Het autonoom gemeentebedrijf (AGB)dat het voetbalstadion Luc Varenne exploiteert, heeft met de vzw Royal Football Club de Tournai (RFCT) een contract gesloten waarbij de vzw tegen betaling van een vergoeding de installaties van het betreffende voetbalstadion gebruikt. Over deze vergoeding werd btw aangerekend.
Het AGB heeft de btw die ze over de verkrijging van het voetbalstadion heeft betaald (€ 1.350.001,79) volledige afgetrokken.
Volgens de Belgische fiscus is het AGB een gedeeltelijke btw-plichtige die de volgende handelingen verricht:
aan de btw onderworpen handelingen die recht op aftrek van de betaalde voorbelasting doen ontstaan;
handelingen die buiten de btw-werkingssfeer vallen en die geen recht op aftrek van btw doen ontstaan, zoals de terbeschikkingstelling, gratis en om niet, van bepaalde installaties van het voetbalstadion Luc Varenne aan de vzw, en
door artikel 44 Wbtw van btw vrijgestelde handelingen waarvoor geen recht op aftrek van de betaalde voorbelasting bestaat, met name de verhuur van bepaalde installaties van dat stadion die moet worden beschouwd als een verhuur van onroerende goederen.
Volgens de fiscus kwam middels de toepassing van het werkelijk gebruik slechts 36% van de btw voor aftrek in aanmerking.
Blijkens de overeenkomst:
kunnen het speelveld van het voetbalstadion en de kleedkamers voor de spelers en arbiters maximaal 18 dagen per sportseizoen (van 1 juli tot 30 juni van het volgende jaar) op bepaalde tijdstippen gebruikt en geëxploiteerd worden;
kan het AGB aan andere natuurlijke of rechtspersonen van zijn keuze buiten voormelde 18 dagen volledig vrij dezelfde rechten verlenen;
heeft het AGB te allen tijde recht van toegang tot deze installaties zonder voorgaande toestemming van de vzw (om zich te vergewissen van het correcte gebruik ervan en zich te behoeden tegen alle schade), zolang het AGB het goede verloop van de sportwedstrijden niet verstoort;
behoudt het AGB een recht van permanente controle op de toegang tot deze installaties, ook tijdens de periode van gebruik door de vzw;
betaalt de vzw een vaste vergoeding van €1.750 per dag dat zij gebruik maakt van het speelveld, de vestiaires, de bar, portierdiensten, diensten van toezicht en controle op alle installaties.

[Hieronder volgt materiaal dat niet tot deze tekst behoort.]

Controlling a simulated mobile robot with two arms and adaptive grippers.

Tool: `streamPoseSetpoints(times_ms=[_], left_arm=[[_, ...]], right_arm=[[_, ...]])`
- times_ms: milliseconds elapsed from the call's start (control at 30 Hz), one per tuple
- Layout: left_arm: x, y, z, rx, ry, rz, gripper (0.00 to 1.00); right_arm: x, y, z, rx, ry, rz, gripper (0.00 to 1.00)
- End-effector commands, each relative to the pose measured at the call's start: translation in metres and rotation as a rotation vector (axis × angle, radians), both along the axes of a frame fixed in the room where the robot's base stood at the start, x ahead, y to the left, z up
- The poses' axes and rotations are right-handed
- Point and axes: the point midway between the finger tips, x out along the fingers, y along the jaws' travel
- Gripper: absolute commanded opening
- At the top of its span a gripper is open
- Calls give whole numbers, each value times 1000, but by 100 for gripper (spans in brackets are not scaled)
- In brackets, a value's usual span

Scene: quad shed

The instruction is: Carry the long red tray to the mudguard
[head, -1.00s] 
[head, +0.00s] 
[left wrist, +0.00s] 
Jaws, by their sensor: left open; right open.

Deze prijs heeft voor 20% betrekking op het recht van toegang tot het voetbalveld en voor 80% op verschillende diensten van instandhouding, schoonmaak, onderhoud (maaien, zaaien, enz.) en van aanpassing aan de normen van het speelveld en bijkomende diensten verleend door het AGB.
Het Hof van Justitie herinnert eraan dat volgens vaste rechtspraak het wezenlijke kenmerk van het begrip ‘verhuur van onroerende goederen’ in de zin van artikel 135, 1, l) van de btw-richtlijn, erin bestaat dat aan de huurder voor een overeengekomen tijdsduur tegen vergoeding het recht wordt verleend om een onroerend goed te gebruiken als ware hij de eigenaar ervan en om ieder ander van het genot van dat recht uit te sluiten. Beslissend is de objectieve aard van de betrokken handeling, ongeacht hoe deze door de partijen wordt voorgesteld.
De kenmerken van zo een vrijgestelde onroerende verhuur zijn:
betaling van huur;
voor een overeengekomen duur;
voor het recht het onroerend goed te gebruiken en andere personen daarvan uit te sluiten.
De vrijstelling voor onroerende verhuur moet bovendien strikt geïnterpreteerd worden.
Wat betreft het gebruik van sportinstallaties heeft het Hof reeds eerder geoordeeld dat diensten die verband houden met de beoefening van sport en met lichamelijke opvoeding zoveel mogelijk als één geheel moeten worden beschouwd (C-150/99, Stockholm Lindöpark). In die zaak besliste het Hof dat de verhuur en beheer van een golfterrein niet alleen het passief ter beschikking stellen van een terrein behelst, maar ook een groot aantal commerciële activiteiten omvat zoals het toezicht, het beheer en het voortdurende onderhoud door de dienstverrichter alsmede de terbeschikkingstelling van andere installaties. In die omstandigheden kan de verhuur van het golfterrein, tenzij in specifieke gevallen, niet de overwegende prestatie zijn.
Volgens het Hof blijkt het in het geval van het voetbalstadion te gaan om de verrichting, door het AGB, van een meer complexe dienst die bestaat in het verstrekken van toegang tot de sportinstallaties, waarbij het AGB zich belast met het toezicht op, het beheer, het onderhoud en de schoonmaak van deze installaties.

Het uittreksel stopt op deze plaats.